Beyond the real reform of Romanian education, measures are needed to increase the birth rate.
,, Without a concrete plan to stimulate the birth rate, by providing financial / fiscal facilities to families with children, similar to those practiced in other countries such as France or Hungary, we will wake up in the next 10 years with an acute labor crisis. We have already started to bring in foreign workers, and if we do not find formulas to stimulate the birth rate, the prospects are really worrying “, says Adrian Negrescu.
According to a study prepared by the Ministry of Labor, part of the “National Strategy for Green Jobs”, Romania’s population, which in 2015 was 19,870,647 people, will count in 2030 only 18,023,954 people. In the same period, the so-called “working age 15 – 64 years” population will decrease from 67.5% in 2015 to 63.2% in 2030.

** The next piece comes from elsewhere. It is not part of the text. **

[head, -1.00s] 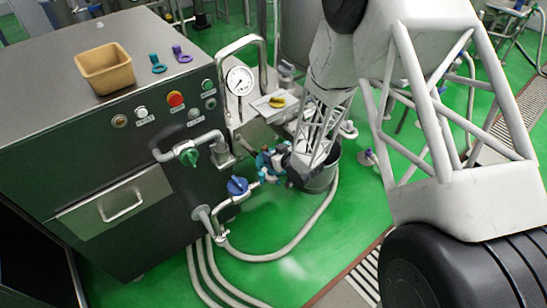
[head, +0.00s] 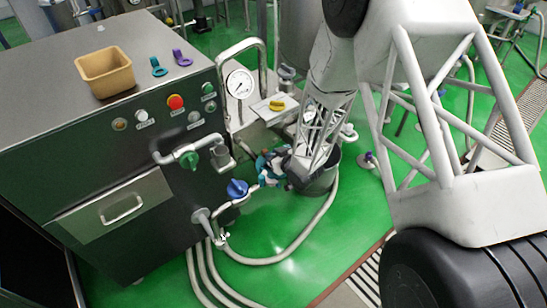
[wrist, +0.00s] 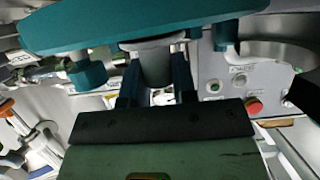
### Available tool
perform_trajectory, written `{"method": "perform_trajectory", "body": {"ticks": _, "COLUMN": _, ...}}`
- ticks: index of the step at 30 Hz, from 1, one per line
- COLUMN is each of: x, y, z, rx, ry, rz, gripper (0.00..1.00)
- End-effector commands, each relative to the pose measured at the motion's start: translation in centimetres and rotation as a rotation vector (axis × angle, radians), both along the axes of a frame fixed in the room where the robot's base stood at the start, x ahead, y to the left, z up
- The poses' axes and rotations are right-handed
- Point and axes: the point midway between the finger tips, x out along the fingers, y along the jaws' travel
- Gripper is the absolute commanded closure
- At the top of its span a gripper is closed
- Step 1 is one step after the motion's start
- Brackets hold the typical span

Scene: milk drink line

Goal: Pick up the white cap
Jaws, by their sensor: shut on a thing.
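My gripper (head: 270,166) is low in front of the steel cabinet, right of the blue-handled valve, with its teal parts partly hidden by my arm. In the wrist view, its dark blue fingers (wrist: 155,82) stand on either side of a pale grey-white cylinder (wrist: 153,64) and are shut on it. This piece looks like the white cap. In the head view I cannot make out the held piece.
The steel cabinet (head: 60,115) bears a tan tray (head: 104,71) and teal and purple clips. A blue-handled valve (head: 237,187) and a green-handled valve (head: 190,159) jut from it. A grey bucket (head: 322,184) stands beside my gripper. Hoses (head: 290,252) cross the green floor.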

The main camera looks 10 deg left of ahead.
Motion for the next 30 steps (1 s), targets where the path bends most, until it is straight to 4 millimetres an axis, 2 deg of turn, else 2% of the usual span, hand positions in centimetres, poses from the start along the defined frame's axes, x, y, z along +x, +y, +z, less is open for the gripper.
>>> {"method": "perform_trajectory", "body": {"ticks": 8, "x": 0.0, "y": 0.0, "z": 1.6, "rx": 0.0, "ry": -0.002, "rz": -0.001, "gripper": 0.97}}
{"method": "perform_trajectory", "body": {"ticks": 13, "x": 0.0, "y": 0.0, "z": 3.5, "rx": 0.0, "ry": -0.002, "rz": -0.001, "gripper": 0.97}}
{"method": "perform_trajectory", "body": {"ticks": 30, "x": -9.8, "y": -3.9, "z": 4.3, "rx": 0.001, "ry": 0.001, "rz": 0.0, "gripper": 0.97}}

The negative evolution estimated until 2030 continues the trend registered in the last ten years. Thus, “in the period 2006 – 2016 the population of Romania decreased by approximately 1.5 million people, and the accentuated tendency of decreasing the population was registered especially among the working age population, 15-64 years, where the decrease of was 1.27 million people. ”
About the trades of the future, about the human potential that Romania has in the perspective of Industry 4.0 and about the qualification programs in the trades of the future will be discussed, in detail, during the Factory 4.0 conference that will take place on October 13 in Bucharest.
“Romania has the chance to increase its economic competitiveness in a relatively short time, if it focuses on accelerating digitalization and convergence towards a technology-based economy,” say the specialists.
The digital economy could account for at least 20% of GDP in 2030, with an increase of around € 50 billion in gross domestic product.